> [Task directions]: For this exercise, write out exactly, and only, the lines running from the line that contains "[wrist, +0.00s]" through the line that contains "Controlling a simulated".

Stored entries:
__________

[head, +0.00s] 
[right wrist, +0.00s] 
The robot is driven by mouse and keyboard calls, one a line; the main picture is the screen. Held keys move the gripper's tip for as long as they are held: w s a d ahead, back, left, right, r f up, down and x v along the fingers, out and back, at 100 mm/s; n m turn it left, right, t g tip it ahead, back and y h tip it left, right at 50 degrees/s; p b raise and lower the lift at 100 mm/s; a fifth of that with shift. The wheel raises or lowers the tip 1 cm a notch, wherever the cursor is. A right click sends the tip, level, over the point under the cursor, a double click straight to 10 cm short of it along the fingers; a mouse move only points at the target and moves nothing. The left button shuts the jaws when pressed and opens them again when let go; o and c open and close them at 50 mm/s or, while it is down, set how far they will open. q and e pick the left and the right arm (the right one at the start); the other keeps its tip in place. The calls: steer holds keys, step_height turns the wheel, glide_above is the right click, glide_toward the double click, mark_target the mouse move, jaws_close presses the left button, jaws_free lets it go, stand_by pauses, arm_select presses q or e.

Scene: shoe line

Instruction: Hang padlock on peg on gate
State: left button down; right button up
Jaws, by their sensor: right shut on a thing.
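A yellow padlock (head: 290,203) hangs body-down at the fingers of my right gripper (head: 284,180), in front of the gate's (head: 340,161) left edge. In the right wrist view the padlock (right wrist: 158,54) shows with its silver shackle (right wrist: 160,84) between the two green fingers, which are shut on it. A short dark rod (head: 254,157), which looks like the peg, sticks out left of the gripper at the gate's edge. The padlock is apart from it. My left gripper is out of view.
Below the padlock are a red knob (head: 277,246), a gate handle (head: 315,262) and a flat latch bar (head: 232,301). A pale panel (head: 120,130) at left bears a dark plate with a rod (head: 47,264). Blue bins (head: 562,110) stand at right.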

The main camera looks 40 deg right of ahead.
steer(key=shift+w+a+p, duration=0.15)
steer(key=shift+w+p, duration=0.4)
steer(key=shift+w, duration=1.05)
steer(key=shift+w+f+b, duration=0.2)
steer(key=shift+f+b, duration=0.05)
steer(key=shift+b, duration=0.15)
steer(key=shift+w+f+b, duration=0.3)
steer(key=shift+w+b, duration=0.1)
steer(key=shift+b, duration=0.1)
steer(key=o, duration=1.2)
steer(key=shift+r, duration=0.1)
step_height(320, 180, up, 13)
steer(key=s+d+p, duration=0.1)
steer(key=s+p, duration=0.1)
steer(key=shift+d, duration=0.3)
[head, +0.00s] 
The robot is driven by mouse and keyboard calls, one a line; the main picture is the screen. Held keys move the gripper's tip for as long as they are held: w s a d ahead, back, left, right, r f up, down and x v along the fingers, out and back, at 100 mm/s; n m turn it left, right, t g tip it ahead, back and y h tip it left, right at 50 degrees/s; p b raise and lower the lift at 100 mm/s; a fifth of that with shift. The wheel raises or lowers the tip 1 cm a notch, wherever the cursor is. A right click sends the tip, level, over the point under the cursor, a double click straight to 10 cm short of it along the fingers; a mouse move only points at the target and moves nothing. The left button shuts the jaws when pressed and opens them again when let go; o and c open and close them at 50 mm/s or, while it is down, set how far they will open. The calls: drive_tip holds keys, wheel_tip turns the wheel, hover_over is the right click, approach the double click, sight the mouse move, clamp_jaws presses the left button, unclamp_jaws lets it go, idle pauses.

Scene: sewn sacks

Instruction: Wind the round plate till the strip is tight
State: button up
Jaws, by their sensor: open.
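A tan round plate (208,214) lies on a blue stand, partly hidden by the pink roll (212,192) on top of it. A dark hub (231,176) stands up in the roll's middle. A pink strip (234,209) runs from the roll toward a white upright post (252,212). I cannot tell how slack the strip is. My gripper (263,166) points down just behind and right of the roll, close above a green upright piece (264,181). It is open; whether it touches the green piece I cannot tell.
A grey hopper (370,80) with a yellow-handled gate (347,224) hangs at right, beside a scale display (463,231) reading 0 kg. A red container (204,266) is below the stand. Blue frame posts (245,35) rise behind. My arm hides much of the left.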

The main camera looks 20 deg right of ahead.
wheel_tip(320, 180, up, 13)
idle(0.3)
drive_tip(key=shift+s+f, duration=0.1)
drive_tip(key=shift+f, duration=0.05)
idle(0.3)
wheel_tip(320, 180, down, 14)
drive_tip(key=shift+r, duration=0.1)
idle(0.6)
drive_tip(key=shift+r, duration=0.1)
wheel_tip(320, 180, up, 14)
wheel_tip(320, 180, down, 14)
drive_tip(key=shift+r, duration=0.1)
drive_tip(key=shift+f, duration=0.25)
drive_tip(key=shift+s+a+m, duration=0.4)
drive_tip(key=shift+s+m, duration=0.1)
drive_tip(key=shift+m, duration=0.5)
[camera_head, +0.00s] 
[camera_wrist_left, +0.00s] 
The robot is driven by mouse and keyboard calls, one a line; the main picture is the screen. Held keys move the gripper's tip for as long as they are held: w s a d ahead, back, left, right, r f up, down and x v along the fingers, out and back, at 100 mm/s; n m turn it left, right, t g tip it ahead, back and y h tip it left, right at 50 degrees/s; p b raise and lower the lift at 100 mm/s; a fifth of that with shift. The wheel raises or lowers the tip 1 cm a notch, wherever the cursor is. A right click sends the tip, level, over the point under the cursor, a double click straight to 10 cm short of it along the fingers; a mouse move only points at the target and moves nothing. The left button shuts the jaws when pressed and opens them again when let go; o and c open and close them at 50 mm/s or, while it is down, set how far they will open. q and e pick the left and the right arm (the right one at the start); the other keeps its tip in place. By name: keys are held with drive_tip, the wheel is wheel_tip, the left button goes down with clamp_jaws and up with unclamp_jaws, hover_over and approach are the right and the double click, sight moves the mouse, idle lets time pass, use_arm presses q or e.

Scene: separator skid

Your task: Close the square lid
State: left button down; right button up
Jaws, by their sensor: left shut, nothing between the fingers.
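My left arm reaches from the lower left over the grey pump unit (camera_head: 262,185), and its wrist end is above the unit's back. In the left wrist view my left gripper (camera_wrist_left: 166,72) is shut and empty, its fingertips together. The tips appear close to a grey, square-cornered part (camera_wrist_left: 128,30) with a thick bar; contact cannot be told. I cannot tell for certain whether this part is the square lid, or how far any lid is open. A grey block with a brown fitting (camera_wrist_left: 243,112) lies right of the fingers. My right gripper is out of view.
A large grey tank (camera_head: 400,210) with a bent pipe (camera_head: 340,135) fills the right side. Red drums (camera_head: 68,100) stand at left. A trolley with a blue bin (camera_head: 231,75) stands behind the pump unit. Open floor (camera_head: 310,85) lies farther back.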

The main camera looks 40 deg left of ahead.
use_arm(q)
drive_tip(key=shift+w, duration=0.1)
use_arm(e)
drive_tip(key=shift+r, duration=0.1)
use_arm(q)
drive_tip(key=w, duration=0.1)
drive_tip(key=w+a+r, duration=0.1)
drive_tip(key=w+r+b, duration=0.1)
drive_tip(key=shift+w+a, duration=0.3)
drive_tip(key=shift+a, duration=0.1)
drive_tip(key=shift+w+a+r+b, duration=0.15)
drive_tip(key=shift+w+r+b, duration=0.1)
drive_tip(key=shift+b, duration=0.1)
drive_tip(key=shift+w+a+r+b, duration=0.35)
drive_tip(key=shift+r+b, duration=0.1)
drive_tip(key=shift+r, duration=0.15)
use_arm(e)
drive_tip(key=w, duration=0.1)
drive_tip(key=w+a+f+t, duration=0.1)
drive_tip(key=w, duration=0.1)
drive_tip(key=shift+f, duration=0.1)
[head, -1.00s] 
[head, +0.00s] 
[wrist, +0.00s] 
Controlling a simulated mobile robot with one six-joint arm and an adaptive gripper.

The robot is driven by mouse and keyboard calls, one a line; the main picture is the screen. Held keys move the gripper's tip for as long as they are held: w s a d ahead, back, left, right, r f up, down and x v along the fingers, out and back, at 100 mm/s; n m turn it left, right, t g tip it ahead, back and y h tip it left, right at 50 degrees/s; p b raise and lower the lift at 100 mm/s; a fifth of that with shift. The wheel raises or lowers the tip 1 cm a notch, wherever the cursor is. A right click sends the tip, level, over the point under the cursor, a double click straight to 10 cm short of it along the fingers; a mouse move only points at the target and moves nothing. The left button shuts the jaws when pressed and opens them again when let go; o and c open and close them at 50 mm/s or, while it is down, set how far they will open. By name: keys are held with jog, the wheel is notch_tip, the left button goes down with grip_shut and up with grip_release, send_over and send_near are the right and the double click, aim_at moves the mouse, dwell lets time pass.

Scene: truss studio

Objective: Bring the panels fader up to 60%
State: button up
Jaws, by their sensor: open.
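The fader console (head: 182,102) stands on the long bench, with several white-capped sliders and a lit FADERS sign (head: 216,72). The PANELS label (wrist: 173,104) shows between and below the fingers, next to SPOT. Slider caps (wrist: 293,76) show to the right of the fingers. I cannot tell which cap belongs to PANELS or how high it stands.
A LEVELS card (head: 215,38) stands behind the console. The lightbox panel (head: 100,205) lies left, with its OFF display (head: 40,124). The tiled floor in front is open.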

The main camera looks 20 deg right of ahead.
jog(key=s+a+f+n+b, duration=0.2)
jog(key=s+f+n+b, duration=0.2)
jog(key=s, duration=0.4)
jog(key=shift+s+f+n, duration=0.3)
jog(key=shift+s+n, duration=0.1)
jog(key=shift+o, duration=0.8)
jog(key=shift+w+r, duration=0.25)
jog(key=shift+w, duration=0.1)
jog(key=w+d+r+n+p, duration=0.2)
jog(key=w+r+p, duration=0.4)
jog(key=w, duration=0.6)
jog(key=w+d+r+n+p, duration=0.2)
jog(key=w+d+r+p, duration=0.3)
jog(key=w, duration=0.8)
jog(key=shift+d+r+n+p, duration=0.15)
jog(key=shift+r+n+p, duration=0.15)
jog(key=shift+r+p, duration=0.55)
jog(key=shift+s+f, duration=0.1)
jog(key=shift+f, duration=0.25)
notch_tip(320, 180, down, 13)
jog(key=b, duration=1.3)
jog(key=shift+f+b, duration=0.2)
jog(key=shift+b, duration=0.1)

__________

> [Solution to this task]:
[wrist, +0.00s] 
Controlling a simulated mobile robot with one six-joint arm and an adaptive gripper.

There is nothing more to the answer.